- Exercise details: Restate the span of lines that starts with the line containing "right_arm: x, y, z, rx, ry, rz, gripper" and ends with the line containing "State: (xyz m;", word for word, including both, with nothing else.

--- --- ---

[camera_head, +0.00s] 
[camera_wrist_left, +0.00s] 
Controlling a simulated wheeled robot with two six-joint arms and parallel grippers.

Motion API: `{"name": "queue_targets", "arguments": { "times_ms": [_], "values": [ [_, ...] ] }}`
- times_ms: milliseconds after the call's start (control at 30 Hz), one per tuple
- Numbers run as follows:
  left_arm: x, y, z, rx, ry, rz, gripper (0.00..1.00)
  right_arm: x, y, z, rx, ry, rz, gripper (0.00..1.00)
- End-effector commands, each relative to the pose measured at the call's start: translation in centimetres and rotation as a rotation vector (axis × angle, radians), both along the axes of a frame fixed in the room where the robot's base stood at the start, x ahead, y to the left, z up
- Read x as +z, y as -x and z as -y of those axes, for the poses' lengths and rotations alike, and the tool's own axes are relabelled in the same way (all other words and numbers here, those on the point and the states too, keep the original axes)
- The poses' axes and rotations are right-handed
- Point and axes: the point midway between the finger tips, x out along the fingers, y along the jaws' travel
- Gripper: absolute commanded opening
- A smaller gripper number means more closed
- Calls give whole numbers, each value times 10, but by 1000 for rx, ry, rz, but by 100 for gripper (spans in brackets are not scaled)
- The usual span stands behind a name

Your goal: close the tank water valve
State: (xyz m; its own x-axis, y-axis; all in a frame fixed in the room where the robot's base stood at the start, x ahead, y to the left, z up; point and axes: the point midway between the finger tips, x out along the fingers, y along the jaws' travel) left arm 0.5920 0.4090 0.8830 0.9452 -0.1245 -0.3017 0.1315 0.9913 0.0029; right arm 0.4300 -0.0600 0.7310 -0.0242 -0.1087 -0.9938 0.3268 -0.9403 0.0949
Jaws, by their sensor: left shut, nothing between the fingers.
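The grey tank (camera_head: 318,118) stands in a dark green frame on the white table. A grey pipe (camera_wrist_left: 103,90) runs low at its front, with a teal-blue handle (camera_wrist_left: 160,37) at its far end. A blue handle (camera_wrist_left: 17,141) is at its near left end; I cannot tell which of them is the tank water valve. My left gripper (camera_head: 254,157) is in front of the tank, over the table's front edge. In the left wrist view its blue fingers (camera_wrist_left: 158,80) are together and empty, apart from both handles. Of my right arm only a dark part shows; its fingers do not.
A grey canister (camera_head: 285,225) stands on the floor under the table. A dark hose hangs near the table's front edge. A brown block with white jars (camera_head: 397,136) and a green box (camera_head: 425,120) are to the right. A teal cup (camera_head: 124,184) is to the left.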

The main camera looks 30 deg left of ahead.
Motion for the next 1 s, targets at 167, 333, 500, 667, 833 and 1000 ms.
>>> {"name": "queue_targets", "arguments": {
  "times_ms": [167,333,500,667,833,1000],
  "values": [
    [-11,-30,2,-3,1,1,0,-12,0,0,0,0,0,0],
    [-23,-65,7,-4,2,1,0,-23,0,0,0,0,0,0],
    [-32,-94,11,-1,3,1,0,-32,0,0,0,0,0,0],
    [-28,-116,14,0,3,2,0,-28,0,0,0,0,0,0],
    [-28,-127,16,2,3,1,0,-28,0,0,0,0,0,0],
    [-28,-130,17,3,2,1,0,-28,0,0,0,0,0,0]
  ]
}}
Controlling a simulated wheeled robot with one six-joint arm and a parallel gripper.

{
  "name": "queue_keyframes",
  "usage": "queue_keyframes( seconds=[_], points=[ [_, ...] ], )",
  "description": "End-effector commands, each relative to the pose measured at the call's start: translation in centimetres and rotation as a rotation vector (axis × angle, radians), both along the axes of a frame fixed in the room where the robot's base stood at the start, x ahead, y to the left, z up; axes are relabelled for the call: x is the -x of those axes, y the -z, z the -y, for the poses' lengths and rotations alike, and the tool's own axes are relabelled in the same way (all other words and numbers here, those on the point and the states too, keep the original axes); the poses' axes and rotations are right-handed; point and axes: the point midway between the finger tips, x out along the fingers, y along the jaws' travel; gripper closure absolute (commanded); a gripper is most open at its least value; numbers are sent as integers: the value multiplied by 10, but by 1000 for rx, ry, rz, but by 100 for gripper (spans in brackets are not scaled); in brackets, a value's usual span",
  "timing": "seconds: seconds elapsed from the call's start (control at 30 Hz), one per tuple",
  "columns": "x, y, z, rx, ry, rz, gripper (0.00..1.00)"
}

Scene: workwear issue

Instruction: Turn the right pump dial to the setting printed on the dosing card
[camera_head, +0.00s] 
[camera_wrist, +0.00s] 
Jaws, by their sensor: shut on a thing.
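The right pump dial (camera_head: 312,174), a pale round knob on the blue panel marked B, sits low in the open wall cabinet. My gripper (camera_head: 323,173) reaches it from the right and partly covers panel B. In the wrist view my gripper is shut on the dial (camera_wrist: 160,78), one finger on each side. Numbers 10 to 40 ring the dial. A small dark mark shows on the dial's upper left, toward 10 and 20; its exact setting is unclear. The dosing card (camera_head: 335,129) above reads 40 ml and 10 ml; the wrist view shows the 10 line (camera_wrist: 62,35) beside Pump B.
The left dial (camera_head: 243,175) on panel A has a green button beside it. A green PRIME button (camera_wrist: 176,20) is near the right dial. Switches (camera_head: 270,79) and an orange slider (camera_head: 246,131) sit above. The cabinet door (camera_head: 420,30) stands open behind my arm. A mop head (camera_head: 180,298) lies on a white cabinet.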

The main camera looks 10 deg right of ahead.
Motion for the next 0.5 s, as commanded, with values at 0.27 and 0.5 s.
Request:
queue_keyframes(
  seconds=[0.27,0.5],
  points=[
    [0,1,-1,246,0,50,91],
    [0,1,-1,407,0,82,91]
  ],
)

--- --- ---

- Full solution:
  right_arm: x, y, z, rx, ry, rz, gripper (0.00..1.00)
- End-effector commands, each relative to the pose measured at the call's start: translation in centimetres and rotation as a rotation vector (axis × angle, radians), both along the axes of a frame fixed in the room where the robot's base stood at the start, x ahead, y to the left, z up
- Read x as +z, y as -x and z as -y of those axes, for the poses' lengths and rotations alike, and the tool's own axes are relabelled in the same way (all other words and numbers here, those on the point and the states too, keep the original axes)
- The poses' axes and rotations are right-handed
- Point and axes: the point midway between the finger tips, x out along the fingers, y along the jaws' travel
- Gripper: absolute commanded opening
- A smaller gripper number means more closed
- Calls give whole numbers, each value times 10, but by 1000 for rx, ry, rz, but by 100 for gripper (spans in brackets are not scaled)
- The usual span stands behind a name

Your goal: close the tank water valve
State: (xyz m; its own x-axis, y-axis; all in a frame fixed in the room where the robot's base stood at the start, x ahead, y to the left, z up; point and axes: the point midway between the finger tips, x out along the fingers, y along the jaws' travel) left arm 0.5920 0.4090 0.8830 0.9452 -0.1245 -0.3017 0.1315 0.9913 0.0029; right arm 0.4300 -0.0600 0.7310 -0.0242 -0.1087 -0.9938 0.3268 -0.9403 0.0949

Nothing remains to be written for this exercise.